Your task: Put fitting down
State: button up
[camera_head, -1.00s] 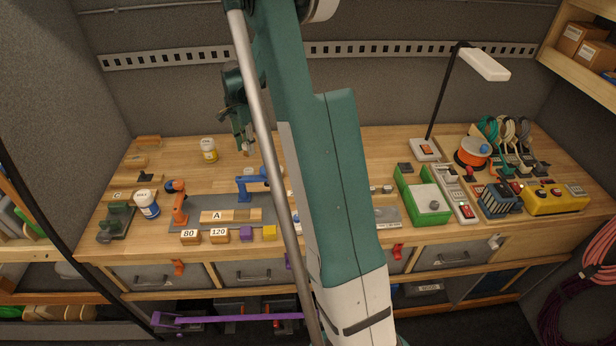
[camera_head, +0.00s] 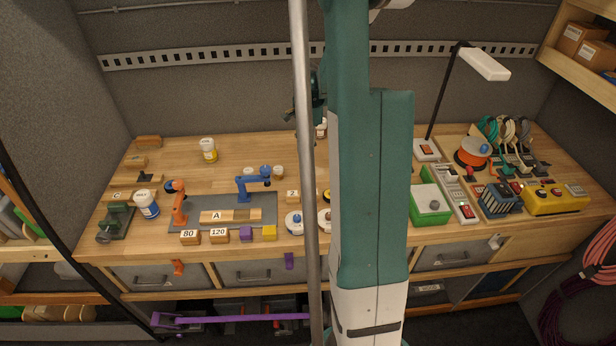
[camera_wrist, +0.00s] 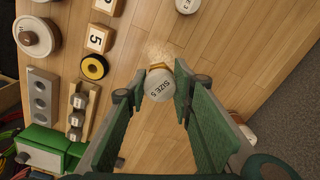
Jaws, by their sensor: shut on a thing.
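In the wrist view, the fitting (camera_wrist: 159,84) has a round white face marked "SIZE 5" and a brass-coloured part behind it. My gripper (camera_wrist: 166,82) is shut on it, with a green finger on either side. Bare wooden bench top lies below and around it; the gap between fitting and wood cannot be judged. In the head view, my gripper is mostly hidden behind my arm, above the back of the bench.
In the wrist view, a wooden rack (camera_wrist: 91,105) with white-topped pieces, a grey plate with holes (camera_wrist: 41,97), a yellow ring (camera_wrist: 94,67) and a block marked 5 (camera_wrist: 98,39) lie left. A green box (camera_wrist: 45,140) is lower left.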

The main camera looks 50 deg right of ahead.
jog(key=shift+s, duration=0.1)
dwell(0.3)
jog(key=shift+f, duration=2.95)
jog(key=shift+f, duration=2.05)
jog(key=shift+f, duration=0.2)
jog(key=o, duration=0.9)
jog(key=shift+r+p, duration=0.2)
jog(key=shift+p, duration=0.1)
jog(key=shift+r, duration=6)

WORK TO DO
Pictures are excluded; copy all other data exactly as shown.

FULL OUTPUT
Your task: Put fitting down
State: button up
[camera_head, -1.00s] 
[camera_head, +0.00s] 
[camera_wrist, +0.00s] 
Jaws, by their sensor: shut on a thing.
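In the wrist view, the fitting (camera_wrist: 159,84) has a round white face marked "SIZE 5" and a brass-coloured part behind it. My gripper (camera_wrist: 166,82) is shut on it, with a green finger on either side. Bare wooden bench top lies below and around it; the gap between fitting and wood cannot be judged. In the head view, my gripper is mostly hidden behind my arm, above the back of the bench.
In the wrist view, a wooden rack (camera_wrist: 91,105) with white-topped pieces, a grey plate with holes (camera_wrist: 41,97), a yellow ring (camera_wrist: 94,67) and a block marked 5 (camera_wrist: 98,39) lie left. A green box (camera_wrist: 45,140) is lower left.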

The main camera looks 50 deg right of ahead.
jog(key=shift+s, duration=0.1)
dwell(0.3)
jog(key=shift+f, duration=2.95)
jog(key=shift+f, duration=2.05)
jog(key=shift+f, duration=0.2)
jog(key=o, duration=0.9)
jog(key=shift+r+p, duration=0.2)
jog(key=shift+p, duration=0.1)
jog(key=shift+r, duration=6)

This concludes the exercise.